Danke für euren hervorragenden Podcast, welchen ich immer mit Freuden höre. Ich hätte jedoch ein paar Anmerkungen und würde mich freuen, wenn ihr diese in eure zukünftigen Ausführungen mit in Betracht ziehen würdet.

Aus meiner Sicht sind eure Aussagen zum Ehegattensplitting gerne mal etwas tendenziös. Eine Ehe ist eine gegenseitige soziale Absicherung. Die damit mögliche gemeinsame Veranlagung kann wenn es schlecht läuft auch mit Nachteilen einher kommt. Verheiratete bilden eine Bedarfsgemeinschaft, so dass z.B. beim Bürgergeld das Einkommen beider Ehepartner bei der Berechnung des Bedarfs berücksichtigt wird. Das aber nur nebenbei.

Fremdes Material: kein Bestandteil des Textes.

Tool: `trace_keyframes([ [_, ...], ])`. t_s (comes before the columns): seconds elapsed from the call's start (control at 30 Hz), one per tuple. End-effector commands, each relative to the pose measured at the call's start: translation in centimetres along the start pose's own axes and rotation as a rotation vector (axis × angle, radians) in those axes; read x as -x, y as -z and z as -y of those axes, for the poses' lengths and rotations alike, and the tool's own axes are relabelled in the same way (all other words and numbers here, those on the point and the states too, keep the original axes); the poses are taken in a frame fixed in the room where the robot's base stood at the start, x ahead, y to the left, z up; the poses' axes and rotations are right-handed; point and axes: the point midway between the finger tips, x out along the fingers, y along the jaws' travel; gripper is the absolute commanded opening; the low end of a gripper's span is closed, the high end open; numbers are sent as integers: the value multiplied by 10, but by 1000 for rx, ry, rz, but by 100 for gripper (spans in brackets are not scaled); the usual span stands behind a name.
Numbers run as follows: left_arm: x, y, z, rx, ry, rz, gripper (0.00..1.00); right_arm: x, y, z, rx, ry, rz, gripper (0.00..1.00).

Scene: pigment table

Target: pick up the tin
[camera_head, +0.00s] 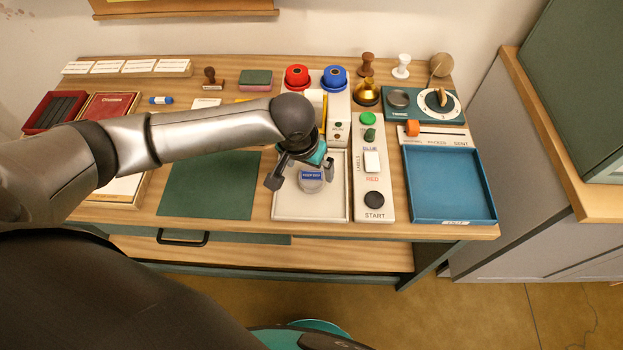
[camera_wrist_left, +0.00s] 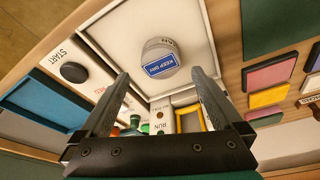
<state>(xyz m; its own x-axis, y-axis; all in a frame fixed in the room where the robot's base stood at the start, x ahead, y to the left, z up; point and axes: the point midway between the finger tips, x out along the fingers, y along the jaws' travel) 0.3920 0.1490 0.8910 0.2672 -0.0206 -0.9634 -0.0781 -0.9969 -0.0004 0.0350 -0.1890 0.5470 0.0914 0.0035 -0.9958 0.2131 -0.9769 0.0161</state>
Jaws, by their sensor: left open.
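The tin (camera_head: 311,183) is a small grey round can with a blue "KEEP DRY" label. It sits in the white tray (camera_head: 283,211) at the front middle of the table. My left gripper (camera_head: 299,172) is over the tray, close to the tin, partly covering its back side. In the left wrist view the tin (camera_wrist_left: 158,58) shows just beyond the two spread fingers (camera_wrist_left: 160,75), with nothing between them. The left gripper is open and empty. My right gripper is not seen.
A panel with a black START button (camera_head: 374,199) stands right of the tray, then a blue tray (camera_head: 450,187). A green mat (camera_head: 208,190) lies to the left. Red (camera_head: 297,77) and blue (camera_head: 334,78) round pieces stand behind.

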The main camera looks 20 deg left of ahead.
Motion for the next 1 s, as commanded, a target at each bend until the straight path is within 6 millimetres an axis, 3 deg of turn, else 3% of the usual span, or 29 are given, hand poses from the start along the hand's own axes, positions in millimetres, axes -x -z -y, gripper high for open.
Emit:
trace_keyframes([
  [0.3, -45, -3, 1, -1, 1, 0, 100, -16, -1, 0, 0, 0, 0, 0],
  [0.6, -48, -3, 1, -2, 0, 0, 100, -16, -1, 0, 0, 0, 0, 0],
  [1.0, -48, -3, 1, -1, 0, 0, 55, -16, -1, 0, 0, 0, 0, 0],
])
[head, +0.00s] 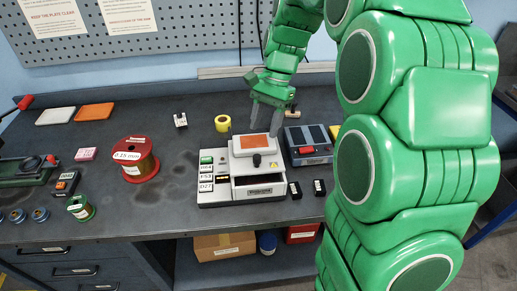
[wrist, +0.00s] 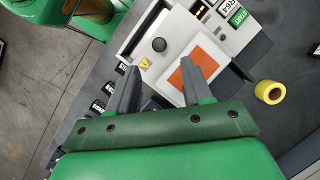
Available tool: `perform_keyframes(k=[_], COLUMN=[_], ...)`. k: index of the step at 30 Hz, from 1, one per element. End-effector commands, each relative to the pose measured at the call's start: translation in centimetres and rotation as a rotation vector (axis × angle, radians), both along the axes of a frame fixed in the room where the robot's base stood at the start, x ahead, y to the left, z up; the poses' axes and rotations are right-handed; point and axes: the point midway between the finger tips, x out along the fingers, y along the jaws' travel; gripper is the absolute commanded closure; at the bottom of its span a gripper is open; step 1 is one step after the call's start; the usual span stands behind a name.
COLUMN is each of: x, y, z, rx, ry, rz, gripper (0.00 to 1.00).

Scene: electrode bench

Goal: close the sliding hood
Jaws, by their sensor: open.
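A white bench device (head: 213,193) stands on the dark bench, with a column of labelled buttons on its left. Its sliding hood (head: 236,154) has an orange window and a black knob (head: 257,160) at its front. The hood sits toward the back, and a dark open cavity (head: 242,181) shows in front of it. My gripper (head: 265,127) is open and empty, pointing down over the hood's rear. In the wrist view the fingers (wrist: 162,82) are spread; one overlaps the orange window (wrist: 198,68), and the knob (wrist: 158,44) lies beyond them, apart.
A yellow tape roll (head: 222,123) is behind left. A red wire spool (head: 135,160) stands further left. A pegboard (head: 200,30) bounds the back.

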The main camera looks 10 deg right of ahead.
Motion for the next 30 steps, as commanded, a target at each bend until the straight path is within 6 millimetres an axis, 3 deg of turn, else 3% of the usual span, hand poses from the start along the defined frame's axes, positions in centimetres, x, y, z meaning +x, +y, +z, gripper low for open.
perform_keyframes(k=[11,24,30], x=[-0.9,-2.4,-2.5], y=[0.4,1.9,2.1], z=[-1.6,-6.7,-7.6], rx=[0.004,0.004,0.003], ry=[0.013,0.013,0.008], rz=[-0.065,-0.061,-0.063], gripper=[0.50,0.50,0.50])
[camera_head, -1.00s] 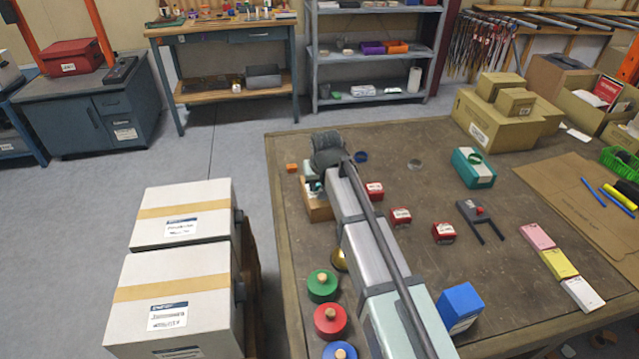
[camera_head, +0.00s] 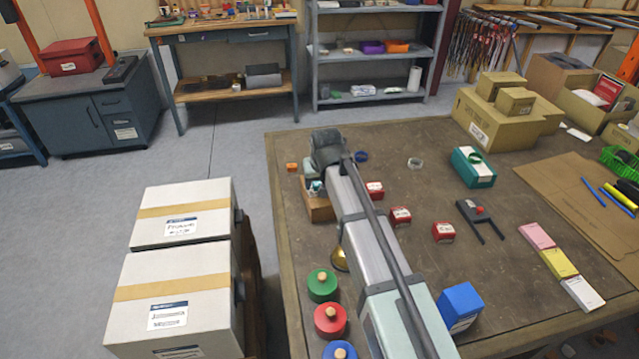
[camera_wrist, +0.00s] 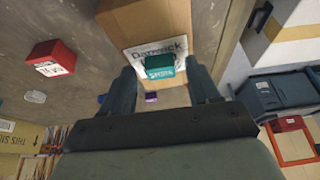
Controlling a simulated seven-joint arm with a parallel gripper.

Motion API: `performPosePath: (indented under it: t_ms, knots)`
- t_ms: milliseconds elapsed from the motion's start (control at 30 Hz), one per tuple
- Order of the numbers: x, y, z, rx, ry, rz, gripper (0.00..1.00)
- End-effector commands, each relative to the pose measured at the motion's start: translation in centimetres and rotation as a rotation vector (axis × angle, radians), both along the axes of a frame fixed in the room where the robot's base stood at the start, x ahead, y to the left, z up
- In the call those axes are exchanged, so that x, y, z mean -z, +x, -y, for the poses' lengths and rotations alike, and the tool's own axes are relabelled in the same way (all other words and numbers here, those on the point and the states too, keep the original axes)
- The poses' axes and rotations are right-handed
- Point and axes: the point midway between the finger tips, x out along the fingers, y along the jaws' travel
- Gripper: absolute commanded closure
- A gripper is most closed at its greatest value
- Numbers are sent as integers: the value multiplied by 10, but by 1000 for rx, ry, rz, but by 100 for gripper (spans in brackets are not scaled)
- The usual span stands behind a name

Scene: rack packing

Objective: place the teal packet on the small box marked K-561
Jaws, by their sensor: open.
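The teal packet (camera_wrist: 159,67) with white lettering shows between the fingertips of my gripper (camera_wrist: 161,72) in the wrist view. The fingers are open, with a visible gap on both sides of the packet. Behind it is a brown cardboard box (camera_wrist: 146,22) with a white label, partly covered by the packet; whether they touch is unclear. In the head view this box (camera_head: 319,209) stands at the table's left side under my wrist. Small red boxes (camera_head: 401,216) (camera_head: 444,232) stand to the right, one also in the wrist view (camera_wrist: 50,58). No K-561 marking is readable.
A blue box (camera_head: 460,304), colored discs with knobs (camera_head: 330,320) and a larger teal box (camera_head: 473,167) with a green ring stand on the table. A black two-pronged tool (camera_head: 480,217) lies right of the red boxes. The table's middle back is mostly clear.

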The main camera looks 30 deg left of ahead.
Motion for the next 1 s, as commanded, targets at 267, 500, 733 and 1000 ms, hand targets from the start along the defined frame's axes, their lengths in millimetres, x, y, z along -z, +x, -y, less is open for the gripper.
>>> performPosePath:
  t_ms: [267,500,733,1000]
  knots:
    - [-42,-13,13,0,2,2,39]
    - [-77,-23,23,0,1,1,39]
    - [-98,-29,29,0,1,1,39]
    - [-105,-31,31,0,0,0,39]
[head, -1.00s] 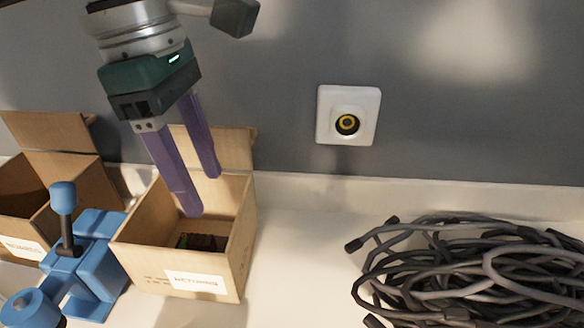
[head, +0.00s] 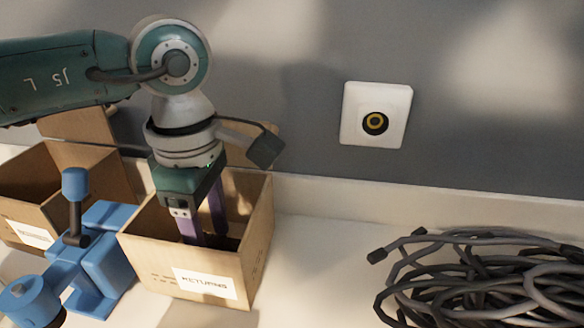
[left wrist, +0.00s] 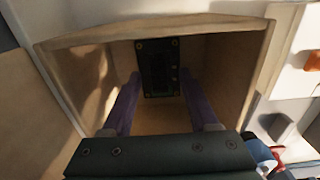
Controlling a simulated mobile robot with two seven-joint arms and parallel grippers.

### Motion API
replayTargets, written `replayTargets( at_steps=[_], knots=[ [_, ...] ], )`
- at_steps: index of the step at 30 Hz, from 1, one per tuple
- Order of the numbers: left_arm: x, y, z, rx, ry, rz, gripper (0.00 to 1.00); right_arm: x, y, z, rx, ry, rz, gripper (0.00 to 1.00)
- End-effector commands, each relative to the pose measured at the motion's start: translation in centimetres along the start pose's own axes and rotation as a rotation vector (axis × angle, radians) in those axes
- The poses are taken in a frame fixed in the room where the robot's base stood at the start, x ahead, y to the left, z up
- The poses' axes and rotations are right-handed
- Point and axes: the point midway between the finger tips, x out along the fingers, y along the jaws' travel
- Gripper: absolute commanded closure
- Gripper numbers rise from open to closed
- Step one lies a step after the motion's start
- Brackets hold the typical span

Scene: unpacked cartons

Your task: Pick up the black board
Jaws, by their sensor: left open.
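The black board (left wrist: 158,66) shows in the left wrist view, inside the open carton labelled RETURNS, toward its far wall. It is a dark rectangle with small light holes at its corners. In the head view the carton (head: 254,240) hides it. My left gripper (head: 206,232) points down into this carton with its two purple fingers apart and empty. In the left wrist view the fingertips (left wrist: 159,80) lie on either side of the board's lower part. I cannot tell whether they touch it. My right gripper is not in view.
A second open carton (head: 22,178) stands at the left. A blue clamp-like device (head: 105,245) stands close in front of the cartons. A heap of dark cables (head: 490,285) lies at the right. A white wall plate (head: 376,95) is on the grey wall. The surface between carton and cables is clear.

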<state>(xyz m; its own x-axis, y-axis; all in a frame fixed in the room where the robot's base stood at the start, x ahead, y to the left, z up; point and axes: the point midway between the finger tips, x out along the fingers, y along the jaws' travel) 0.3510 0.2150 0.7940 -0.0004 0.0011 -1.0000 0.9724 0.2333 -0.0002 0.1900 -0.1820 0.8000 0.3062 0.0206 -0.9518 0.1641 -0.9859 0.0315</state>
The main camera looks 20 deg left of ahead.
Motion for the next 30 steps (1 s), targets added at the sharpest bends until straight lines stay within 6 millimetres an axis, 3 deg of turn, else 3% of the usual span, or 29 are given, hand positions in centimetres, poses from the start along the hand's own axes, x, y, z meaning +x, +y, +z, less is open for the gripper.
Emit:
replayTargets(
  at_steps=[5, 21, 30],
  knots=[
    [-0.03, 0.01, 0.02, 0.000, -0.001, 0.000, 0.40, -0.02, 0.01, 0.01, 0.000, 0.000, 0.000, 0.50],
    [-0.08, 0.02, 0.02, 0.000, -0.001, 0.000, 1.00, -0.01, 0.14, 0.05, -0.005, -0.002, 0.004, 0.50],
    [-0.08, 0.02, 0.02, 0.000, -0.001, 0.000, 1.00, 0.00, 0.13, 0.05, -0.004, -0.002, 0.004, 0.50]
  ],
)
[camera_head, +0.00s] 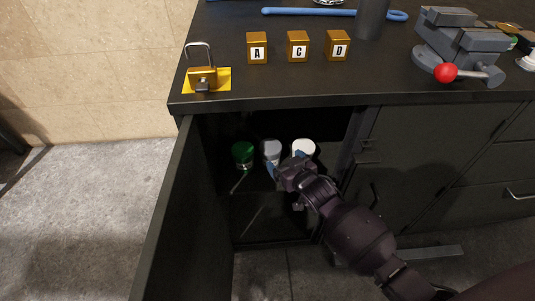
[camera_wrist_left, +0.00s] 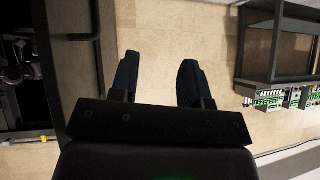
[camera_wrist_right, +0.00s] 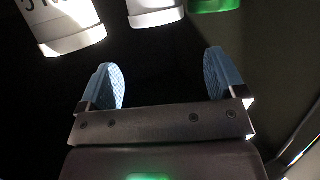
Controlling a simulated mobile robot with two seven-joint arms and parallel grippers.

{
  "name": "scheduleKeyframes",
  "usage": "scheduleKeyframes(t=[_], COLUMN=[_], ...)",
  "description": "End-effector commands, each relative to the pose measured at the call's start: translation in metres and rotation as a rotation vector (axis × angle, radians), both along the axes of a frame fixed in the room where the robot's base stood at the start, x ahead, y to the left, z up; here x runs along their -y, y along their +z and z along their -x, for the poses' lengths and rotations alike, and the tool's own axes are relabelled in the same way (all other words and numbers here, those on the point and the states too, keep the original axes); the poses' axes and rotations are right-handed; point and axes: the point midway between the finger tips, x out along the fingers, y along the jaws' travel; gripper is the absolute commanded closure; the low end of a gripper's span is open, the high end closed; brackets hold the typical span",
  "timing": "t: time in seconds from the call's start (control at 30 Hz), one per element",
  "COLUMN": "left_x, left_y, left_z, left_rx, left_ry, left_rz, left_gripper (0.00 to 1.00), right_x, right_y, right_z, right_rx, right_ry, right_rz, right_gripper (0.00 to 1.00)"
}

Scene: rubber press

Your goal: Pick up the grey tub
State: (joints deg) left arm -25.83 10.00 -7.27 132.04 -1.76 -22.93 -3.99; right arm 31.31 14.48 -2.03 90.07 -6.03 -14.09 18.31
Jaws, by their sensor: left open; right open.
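The grey tub (camera_head: 272,149) stands inside the open cabinet, between a green tub (camera_head: 243,152) and a white tub (camera_head: 304,148). My right gripper (camera_head: 285,162) reaches into the cabinet just in front of it, open and empty. In the right wrist view the grey tub (camera_wrist_right: 155,12) shows at the top edge, beyond the gap between my right fingertips (camera_wrist_right: 166,80) and apart from them; much of it is cut off. My left gripper (camera_wrist_left: 158,72) is open and empty in the left wrist view, away from the tubs. It is not in the head view.
The neighbouring tubs stand close on both sides. The open cabinet door (camera_head: 170,215) is at the left, and the cabinet's dark worktop (camera_head: 270,85) is above. A padlock (camera_head: 202,77), lettered blocks (camera_head: 298,46) and a vise (camera_head: 460,45) rest on top.

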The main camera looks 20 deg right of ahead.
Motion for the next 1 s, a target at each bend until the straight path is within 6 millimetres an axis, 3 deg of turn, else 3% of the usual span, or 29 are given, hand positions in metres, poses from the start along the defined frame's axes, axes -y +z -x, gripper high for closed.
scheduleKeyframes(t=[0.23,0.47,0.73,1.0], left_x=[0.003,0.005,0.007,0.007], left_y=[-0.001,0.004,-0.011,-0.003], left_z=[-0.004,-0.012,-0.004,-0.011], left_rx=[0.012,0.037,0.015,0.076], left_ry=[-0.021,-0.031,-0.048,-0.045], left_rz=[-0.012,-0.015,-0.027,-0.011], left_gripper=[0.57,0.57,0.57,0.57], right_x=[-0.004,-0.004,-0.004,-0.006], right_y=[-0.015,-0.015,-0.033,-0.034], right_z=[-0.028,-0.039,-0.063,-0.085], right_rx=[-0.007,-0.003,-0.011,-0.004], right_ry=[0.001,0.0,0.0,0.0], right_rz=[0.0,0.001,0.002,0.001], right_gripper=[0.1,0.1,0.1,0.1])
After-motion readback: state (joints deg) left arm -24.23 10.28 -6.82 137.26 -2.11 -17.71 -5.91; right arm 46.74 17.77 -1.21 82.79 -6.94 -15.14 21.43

In der LDN432 um 24:16 klingen eure Aussagen „Lohnt sich am meisten wenn einer garnicht oder wenig arbeitet.“ aber so, dass sich mehr Arbeitsstunden bei (meist) der Frau nicht lohnen würden. Bitte schaut euch an, wie eine Versteuerung am Jahresende bei Ehegattensplitting funktioniert. Zusätzliche Verdienste durch zusätzliche Arbeitsstunden lohnen sich ungeachtet der Lohnsteuerklasse bei beiden Partnern gleich. Jeder zusätzliche Euro (egal von welchem Partner und egal über Lohnerhöhung oder zusätzliche Arbeitsstunden) wird am Jahresende mit dem gleichen Steuer- und Abgabensatz belegt.

Es gibt lediglich einen unschönen psychologischen Nebeneffekt bei den monatlichen Abrechnungen bei verschiedenen Lohnsteuerklassen. Das kann bei der schlechten Lohnsteuerklasse frustrierend sein, aber am Jahresende ist dieser unfaire Spin weg. Da zählt jeder verdiente Euro beider Partner gleich. Deswegen sollte man die Steuerklassen mit Faktor verpflichtend machen – was glaube ich auch geplant ist.

Zudem fehlt mir die Frage ob es wirklich fairer ist, wenn eine Familie mit den Einkommen €30.000 und €50.000 am Jahresende weniger hat als eine Familie mit 2x €40.000. Da stecken ja nicht nur unterschiedliche Arbeitsstunden drin, sondern unter Umständen auch unterschiedliche Berufe (z.B. Physiotherapeut und Ingenieur).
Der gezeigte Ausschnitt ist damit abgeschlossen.